光泉林では、それぞれの家族を持ちながら、一体となって共同生活を営んでいる人たちを「同人」といっています。同人達は各部門に分かれて、お年寄にいたるまで、分に応じて働いています。その働き(托鉢)の成果は、社会や個人において「おひかり」が輝き増すよう、積み立てられ、捧げられてゆきます。すべてが預かりもので、私のものというものではなく、必要なものは必要に応じて「おひかり」から与えられるのです。
一燈園生活のこの村では、光明祈願を根本規範とし、他には何の規則もありません。また、同人のほかに光友の立場でもある事業部の職員や塾生など、大勢の人達が同人と一緒に働いています。各部門の責任者を「当番」といいます。当番はその部門におけるすべての責任を負うだけでなく、その仕事に従事する人(托鉢者)が、仕事を通して道についていくことのできるよう、能力を充分に活かすことのできるよう、つねに心をくばっています。つまり働く人に托鉢をするのが当番です。
光泉林全体の責任者(理事長)も、一燈園の立場では「当番」と呼びます。また、各事業部門が「宣光社」であると同時に、光泉林全体も「宣光社」であります。
一燈園では特定の本尊はなく、諸宗の真髄を拝むので、礼堂も正面の円窓を通して大自然を拝するようになっています。それは神であり仏であり、一燈園では「おひかり」といっています。
朝課は礼拝と「維摩経偈」「一事実」など、晩課は「般若心経」と「維摩経偈」などの誦経が中心です。
「維摩経」は、一燈園の先達ともいえる在俗の覚者、維摩居士のお経。
「般若心経」は仏教の真髄を要約した短いお経であり、「一事実」は天香さんの新生涯における自内証の記録「天華香洞録」の一節です。これはー燈園生活を端的に表しています。
林内の同人はすべてが、炊事、風呂たき、掃除、托児所、保育園、学校の先生、講演、山林、農園、各事業部などで働いています。学生は勉強が托鉢です。ここでは生活のすべてが「托鉢」ですが、仕事を特に作務(さむ)といいます。求められて林外へも出て行きますが、それらの結果はすべて「おひかり」に捧げられ必要なものは与えられます。
同人の子弟は3歳になると、地域の子供達と一緒にいずみ幼稚園に入園し、学齢に達すれば、ー燈園小学校、中学校、高等学校と進学して勉強します。

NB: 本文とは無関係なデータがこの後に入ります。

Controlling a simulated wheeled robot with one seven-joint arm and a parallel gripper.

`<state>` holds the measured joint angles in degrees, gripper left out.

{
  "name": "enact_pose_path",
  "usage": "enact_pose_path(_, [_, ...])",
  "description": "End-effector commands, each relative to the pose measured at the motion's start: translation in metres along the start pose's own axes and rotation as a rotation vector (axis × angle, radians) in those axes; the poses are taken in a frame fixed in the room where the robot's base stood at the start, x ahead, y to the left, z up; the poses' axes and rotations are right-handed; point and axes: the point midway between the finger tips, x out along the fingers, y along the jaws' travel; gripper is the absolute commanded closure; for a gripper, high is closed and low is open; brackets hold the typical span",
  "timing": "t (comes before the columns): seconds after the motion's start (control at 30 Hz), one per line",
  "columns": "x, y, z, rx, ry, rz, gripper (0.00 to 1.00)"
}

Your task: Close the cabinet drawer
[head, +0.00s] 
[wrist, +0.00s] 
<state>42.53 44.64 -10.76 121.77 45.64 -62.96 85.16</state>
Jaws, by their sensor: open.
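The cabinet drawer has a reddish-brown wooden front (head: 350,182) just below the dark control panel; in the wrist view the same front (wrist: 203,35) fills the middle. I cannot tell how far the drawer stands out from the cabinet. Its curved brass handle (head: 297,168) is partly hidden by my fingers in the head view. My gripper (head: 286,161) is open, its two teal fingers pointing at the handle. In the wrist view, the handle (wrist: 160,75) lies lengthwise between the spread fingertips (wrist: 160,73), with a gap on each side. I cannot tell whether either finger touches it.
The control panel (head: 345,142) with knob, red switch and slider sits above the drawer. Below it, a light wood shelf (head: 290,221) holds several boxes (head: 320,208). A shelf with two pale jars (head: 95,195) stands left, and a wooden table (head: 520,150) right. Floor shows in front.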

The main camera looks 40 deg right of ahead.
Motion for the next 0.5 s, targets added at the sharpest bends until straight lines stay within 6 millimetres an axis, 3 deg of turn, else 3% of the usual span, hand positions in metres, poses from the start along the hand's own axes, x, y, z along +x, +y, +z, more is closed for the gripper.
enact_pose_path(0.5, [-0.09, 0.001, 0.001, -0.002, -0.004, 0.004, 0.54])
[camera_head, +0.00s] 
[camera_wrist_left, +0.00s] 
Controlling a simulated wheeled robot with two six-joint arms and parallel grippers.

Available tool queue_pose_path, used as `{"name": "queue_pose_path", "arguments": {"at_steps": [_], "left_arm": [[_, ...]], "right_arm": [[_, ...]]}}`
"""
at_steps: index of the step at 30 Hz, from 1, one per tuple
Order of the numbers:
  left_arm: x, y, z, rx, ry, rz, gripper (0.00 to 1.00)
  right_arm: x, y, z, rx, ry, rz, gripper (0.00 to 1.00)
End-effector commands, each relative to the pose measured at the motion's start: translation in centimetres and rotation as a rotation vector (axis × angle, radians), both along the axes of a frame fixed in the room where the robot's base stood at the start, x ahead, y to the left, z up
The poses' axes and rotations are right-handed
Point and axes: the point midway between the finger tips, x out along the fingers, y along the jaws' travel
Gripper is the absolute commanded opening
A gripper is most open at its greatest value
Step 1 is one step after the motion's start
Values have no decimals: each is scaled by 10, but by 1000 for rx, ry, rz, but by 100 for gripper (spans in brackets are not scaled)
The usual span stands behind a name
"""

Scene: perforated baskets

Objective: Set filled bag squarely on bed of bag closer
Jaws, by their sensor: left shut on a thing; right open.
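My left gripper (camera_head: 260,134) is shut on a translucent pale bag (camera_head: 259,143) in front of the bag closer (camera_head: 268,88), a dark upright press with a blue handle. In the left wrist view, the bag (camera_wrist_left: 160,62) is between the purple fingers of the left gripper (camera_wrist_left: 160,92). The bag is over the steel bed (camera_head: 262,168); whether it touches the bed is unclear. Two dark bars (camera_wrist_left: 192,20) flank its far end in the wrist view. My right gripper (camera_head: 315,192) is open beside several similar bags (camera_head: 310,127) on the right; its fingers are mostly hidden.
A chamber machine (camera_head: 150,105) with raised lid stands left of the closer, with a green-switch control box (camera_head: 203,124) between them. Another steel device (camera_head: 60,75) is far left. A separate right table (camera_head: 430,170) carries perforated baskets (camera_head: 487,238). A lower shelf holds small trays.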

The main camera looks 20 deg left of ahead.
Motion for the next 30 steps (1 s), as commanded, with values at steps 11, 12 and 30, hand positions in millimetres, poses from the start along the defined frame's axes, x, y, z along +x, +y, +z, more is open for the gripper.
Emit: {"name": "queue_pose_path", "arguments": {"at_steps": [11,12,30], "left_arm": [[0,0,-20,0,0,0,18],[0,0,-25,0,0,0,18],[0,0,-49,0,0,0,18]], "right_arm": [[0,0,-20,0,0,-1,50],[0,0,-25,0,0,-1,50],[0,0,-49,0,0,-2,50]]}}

小・中・高とも「行餘学文」を校是とし「行じて餘暇あれば文を学ぶ」という考えの下に勉学と実践の両道を重んじ、日常生活の中に「祈り」と「汗」と「学習」の時間をカリキュラムとしてとり入れています。
食堂に集まって板の間に正座し、合掌して「般若心経」「五観之文」「三匙の偈」をとなえてから、簡素な食事を静かにいただきます。食後は明治天皇御製「己が身はかえりみずして人のためつくすぞ人のつとめなりける」を唱和します。
財と物は預かりものであるとする一燈園生活においては、生活の節目を祝うという意味から、簡素を旨とする冠婚葬祭の儀礼を催行しています。なかんずく、一燈園生活にその身を捧げ尽くし、一燈園生活でもって人生を終えられた方々に対しては、感謝を捧げ、帰光後もともに托鉢させていただきたいという意味から、葬式を行い、朝と晩、またお盆の時期に供養の礼拝をさせていただいております。
王雲宮は、一燈園に縁のある人々を祀る倶会一処の納骨堂です。